** BEGIN Material shown **
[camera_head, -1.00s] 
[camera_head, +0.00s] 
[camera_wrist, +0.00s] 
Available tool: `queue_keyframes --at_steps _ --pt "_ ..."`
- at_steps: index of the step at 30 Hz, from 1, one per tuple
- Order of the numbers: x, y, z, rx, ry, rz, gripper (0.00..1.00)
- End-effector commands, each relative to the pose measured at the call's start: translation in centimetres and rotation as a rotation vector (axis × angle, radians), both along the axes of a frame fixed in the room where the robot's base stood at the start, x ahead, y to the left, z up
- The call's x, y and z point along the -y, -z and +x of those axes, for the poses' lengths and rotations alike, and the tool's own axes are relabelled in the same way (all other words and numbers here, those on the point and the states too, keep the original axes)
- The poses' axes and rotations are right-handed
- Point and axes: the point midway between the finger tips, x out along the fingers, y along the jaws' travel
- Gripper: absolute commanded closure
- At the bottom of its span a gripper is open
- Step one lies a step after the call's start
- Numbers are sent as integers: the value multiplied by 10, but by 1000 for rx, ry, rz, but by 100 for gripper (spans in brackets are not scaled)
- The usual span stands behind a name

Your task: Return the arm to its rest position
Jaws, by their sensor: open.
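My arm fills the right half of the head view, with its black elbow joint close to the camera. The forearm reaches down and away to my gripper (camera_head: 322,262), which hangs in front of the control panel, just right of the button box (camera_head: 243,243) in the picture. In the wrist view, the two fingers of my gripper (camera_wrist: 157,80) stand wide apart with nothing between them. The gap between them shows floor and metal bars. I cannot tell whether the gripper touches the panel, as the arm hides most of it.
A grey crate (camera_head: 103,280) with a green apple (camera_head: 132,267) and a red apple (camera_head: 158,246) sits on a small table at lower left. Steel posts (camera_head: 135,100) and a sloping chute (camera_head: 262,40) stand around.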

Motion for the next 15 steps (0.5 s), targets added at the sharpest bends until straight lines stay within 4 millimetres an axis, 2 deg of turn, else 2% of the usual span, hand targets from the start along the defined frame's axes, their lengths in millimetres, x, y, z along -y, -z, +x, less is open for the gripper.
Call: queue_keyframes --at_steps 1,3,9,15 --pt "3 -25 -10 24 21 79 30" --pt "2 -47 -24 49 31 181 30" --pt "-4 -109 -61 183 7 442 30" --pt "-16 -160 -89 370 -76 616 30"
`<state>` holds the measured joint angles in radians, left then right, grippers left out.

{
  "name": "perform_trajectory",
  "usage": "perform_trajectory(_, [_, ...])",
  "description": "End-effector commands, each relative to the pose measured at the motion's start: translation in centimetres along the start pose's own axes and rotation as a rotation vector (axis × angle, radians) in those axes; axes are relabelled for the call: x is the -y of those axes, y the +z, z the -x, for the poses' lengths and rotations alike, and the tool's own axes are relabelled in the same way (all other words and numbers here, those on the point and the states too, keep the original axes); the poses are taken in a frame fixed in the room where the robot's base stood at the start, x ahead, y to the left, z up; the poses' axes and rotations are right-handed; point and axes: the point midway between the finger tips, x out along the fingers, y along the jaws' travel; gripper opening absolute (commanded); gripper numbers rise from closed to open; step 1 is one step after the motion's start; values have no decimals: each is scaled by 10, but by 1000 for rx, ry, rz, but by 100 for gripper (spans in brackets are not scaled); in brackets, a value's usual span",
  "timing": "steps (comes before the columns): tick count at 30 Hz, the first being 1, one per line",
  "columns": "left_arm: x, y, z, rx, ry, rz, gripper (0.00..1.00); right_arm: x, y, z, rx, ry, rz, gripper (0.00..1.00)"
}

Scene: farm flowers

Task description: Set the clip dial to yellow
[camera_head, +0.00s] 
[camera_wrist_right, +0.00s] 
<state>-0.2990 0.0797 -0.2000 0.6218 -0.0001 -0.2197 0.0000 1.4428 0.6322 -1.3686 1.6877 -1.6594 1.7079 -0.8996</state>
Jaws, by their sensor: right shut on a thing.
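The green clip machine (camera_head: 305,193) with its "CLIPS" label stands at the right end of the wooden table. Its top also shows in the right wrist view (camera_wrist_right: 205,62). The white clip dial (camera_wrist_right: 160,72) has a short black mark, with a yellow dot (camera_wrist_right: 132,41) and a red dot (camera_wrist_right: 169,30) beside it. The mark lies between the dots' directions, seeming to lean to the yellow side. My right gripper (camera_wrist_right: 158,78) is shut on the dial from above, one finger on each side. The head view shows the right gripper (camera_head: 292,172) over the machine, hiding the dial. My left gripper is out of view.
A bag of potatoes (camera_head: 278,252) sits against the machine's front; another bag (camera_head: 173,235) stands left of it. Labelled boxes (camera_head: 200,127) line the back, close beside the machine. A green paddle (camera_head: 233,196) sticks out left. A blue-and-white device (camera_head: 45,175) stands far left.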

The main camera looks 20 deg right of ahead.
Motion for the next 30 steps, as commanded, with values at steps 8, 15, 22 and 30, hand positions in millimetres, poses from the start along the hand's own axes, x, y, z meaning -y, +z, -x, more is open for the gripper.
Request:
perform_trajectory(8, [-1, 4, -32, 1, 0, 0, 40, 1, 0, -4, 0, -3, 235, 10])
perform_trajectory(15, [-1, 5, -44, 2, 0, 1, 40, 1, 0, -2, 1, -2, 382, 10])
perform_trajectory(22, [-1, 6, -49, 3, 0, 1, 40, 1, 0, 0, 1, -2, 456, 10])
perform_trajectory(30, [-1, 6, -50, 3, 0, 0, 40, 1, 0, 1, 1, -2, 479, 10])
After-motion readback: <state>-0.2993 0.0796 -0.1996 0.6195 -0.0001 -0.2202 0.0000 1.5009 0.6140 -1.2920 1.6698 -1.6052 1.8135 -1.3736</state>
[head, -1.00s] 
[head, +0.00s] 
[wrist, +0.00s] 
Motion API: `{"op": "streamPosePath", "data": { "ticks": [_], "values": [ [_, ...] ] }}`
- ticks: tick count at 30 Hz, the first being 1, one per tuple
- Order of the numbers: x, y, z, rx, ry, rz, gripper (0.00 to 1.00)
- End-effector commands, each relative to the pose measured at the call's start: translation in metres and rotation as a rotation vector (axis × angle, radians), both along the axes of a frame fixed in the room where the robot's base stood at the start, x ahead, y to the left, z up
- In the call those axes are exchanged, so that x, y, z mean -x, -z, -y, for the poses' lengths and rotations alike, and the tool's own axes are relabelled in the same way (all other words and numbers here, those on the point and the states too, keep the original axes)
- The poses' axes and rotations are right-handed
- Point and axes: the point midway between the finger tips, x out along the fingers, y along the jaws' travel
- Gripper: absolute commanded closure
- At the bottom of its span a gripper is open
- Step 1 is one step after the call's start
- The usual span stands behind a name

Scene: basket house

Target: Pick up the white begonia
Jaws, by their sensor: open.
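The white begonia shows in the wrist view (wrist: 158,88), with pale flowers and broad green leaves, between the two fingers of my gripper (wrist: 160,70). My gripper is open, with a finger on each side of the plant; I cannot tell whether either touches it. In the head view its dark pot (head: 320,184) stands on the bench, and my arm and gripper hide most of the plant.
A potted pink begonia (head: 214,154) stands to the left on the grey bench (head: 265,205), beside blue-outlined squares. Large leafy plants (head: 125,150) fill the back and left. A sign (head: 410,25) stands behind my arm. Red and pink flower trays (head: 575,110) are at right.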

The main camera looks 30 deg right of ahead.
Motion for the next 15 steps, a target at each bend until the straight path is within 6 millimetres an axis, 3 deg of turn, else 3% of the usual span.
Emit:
** END Material shown **
Problem requirements:
Print out every entry, keeping each one exact.

Answer to this problem:
[camera_head, -1.00s] 
[camera_head, +0.00s] 
[camera_wrist, +0.00s] 
Available tool: `queue_keyframes --at_steps _ --pt "_ ..."`
- at_steps: index of the step at 30 Hz, from 1, one per tuple
- Order of the numbers: x, y, z, rx, ry, rz, gripper (0.00..1.00)
- End-effector commands, each relative to the pose measured at the call's start: translation in centimetres and rotation as a rotation vector (axis × angle, radians), both along the axes of a frame fixed in the room where the robot's base stood at the start, x ahead, y to the left, z up
- The call's x, y and z point along the -y, -z and +x of those axes, for the poses' lengths and rotations alike, and the tool's own axes are relabelled in the same way (all other words and numbers here, those on the point and the states too, keep the original axes)
- The poses' axes and rotations are right-handed
- Point and axes: the point midway between the finger tips, x out along the fingers, y along the jaws' travel
- Gripper: absolute commanded closure
- At the bottom of its span a gripper is open
- Step one lies a step after the call's start
- Numbers are sent as integers: the value multiplied by 10, but by 1000 for rx, ry, rz, but by 100 for gripper (spans in brackets are not scaled)
- The usual span stands behind a name

Your task: Return the arm to its rest position
Jaws, by their sensor: open.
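My arm fills the right half of the head view, with its black elbow joint close to the camera. The forearm reaches down and away to my gripper (camera_head: 322,262), which hangs in front of the control panel, just right of the button box (camera_head: 243,243) in the picture. In the wrist view, the two fingers of my gripper (camera_wrist: 157,80) stand wide apart with nothing between them. The gap between them shows floor and metal bars. I cannot tell whether the gripper touches the panel, as the arm hides most of it.
A grey crate (camera_head: 103,280) with a green apple (camera_head: 132,267) and a red apple (camera_head: 158,246) sits on a small table at lower left. Steel posts (camera_head: 135,100) and a sloping chute (camera_head: 262,40) stand around.

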Motion for the next 15 steps (0.5 s), targets added at the sharpest bends until straight lines stay within 4 millimetres an axis, 2 deg of turn, else 2% of the usual span, hand targets from the start along the defined frame's axes, their lengths in millimetres, x, y, z along -y, -z, +x, less is open for the gripper.
Call: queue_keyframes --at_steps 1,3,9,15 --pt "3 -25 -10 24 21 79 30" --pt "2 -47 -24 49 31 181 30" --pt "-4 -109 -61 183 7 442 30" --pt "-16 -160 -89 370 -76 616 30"
`<state>` holds the measured joint angles in radians, left then right, grippers left out.

{
  "name": "perform_trajectory",
  "usage": "perform_trajectory(_, [_, ...])",
  "description": "End-effector commands, each relative to the pose measured at the motion's start: translation in centimetres along the start pose's own axes and rotation as a rotation vector (axis × angle, radians) in those axes; axes are relabelled for the call: x is the -y of those axes, y the +z, z the -x, for the poses' lengths and rotations alike, and the tool's own axes are relabelled in the same way (all other words and numbers here, those on the point and the states too, keep the original axes); the poses are taken in a frame fixed in the room where the robot's base stood at the start, x ahead, y to the left, z up; the poses' axes and rotations are right-handed; point and axes: the point midway between the finger tips, x out along the fingers, y along the jaws' travel; gripper opening absolute (commanded); gripper numbers rise from closed to open; step 1 is one step after the motion's start; values have no decimals: each is scaled by 10, but by 1000 for rx, ry, rz, but by 100 for gripper (spans in brackets are not scaled); in brackets, a value's usual span",
  "timing": "steps (comes before the columns): tick count at 30 Hz, the first being 1, one per line",
  "columns": "left_arm: x, y, z, rx, ry, rz, gripper (0.00..1.00); right_arm: x, y, z, rx, ry, rz, gripper (0.00..1.00)"
}

Scene: farm flowers

Task description: Set the clip dial to yellow
[camera_head, +0.00s] 
[camera_wrist_right, +0.00s] 
<state>-0.2990 0.0797 -0.2000 0.6218 -0.0001 -0.2197 0.0000 1.4428 0.6322 -1.3686 1.6877 -1.6594 1.7079 -0.8996</state>
Jaws, by their sensor: right shut on a thing.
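The green clip machine (camera_head: 305,193) with its "CLIPS" label stands at the right end of the wooden table. Its top also shows in the right wrist view (camera_wrist_right: 205,62). The white clip dial (camera_wrist_right: 160,72) has a short black mark, with a yellow dot (camera_wrist_right: 132,41) and a red dot (camera_wrist_right: 169,30) beside it. The mark lies between the dots' directions, seeming to lean to the yellow side. My right gripper (camera_wrist_right: 158,78) is shut on the dial from above, one finger on each side. The head view shows the right gripper (camera_head: 292,172) over the machine, hiding the dial. My left gripper is out of view.
A bag of potatoes (camera_head: 278,252) sits against the machine's front; another bag (camera_head: 173,235) stands left of it. Labelled boxes (camera_head: 200,127) line the back, close beside the machine. A green paddle (camera_head: 233,196) sticks out left. A blue-and-white device (camera_head: 45,175) stands far left.

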The main camera looks 20 deg right of ahead.
Motion for the next 30 steps, as commanded, with values at steps 8, 15, 22 and 30, hand positions in millimetres, poses from the start along the hand's own axes, x, y, z meaning -y, +z, -x, more is open for the gripper.
Request:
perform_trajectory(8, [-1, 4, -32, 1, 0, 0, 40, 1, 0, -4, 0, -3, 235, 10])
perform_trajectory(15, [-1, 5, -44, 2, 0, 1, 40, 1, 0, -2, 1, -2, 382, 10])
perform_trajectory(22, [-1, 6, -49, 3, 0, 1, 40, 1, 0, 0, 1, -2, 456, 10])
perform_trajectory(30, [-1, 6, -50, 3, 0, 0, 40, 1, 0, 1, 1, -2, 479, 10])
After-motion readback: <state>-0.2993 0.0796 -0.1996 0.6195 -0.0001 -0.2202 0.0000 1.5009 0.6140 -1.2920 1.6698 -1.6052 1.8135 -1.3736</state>
[head, -1.00s] 
[head, +0.00s] 
[wrist, +0.00s] 
Motion API: `{"op": "streamPosePath", "data": { "ticks": [_], "values": [ [_, ...] ] }}`
- ticks: tick count at 30 Hz, the first being 1, one per tuple
- Order of the numbers: x, y, z, rx, ry, rz, gripper (0.00 to 1.00)
- End-effector commands, each relative to the pose measured at the call's start: translation in metres and rotation as a rotation vector (axis × angle, radians), both along the axes of a frame fixed in the room where the robot's base stood at the start, x ahead, y to the left, z up
- In the call those axes are exchanged, so that x, y, z mean -x, -z, -y, for the poses' lengths and rotations alike, and the tool's own axes are relabelled in the same way (all other words and numbers here, those on the point and the states too, keep the original axes)
- The poses' axes and rotations are right-handed
- Point and axes: the point midway between the finger tips, x out along the fingers, y along the jaws' travel
- Gripper: absolute commanded closure
- At the bottom of its span a gripper is open
- Step 1 is one step after the call's start
- The usual span stands behind a name

Scene: basket house

Target: Pick up the white begonia
Jaws, by their sensor: open.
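The white begonia shows in the wrist view (wrist: 158,88), with pale flowers and broad green leaves, between the two fingers of my gripper (wrist: 160,70). My gripper is open, with a finger on each side of the plant; I cannot tell whether either touches it. In the head view its dark pot (head: 320,184) stands on the bench, and my arm and gripper hide most of the plant.
A potted pink begonia (head: 214,154) stands to the left on the grey bench (head: 265,205), beside blue-outlined squares. Large leafy plants (head: 125,150) fill the back and left. A sign (head: 410,25) stands behind my arm. Red and pink flower trays (head: 575,110) are at right.

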The main camera looks 30 deg right of ahead.
Motion for the next 15 steps, a target at each bend until the straight path is within 6 millimetres an axis, 3 deg of turn, else 3% of the usual span.
Emit:

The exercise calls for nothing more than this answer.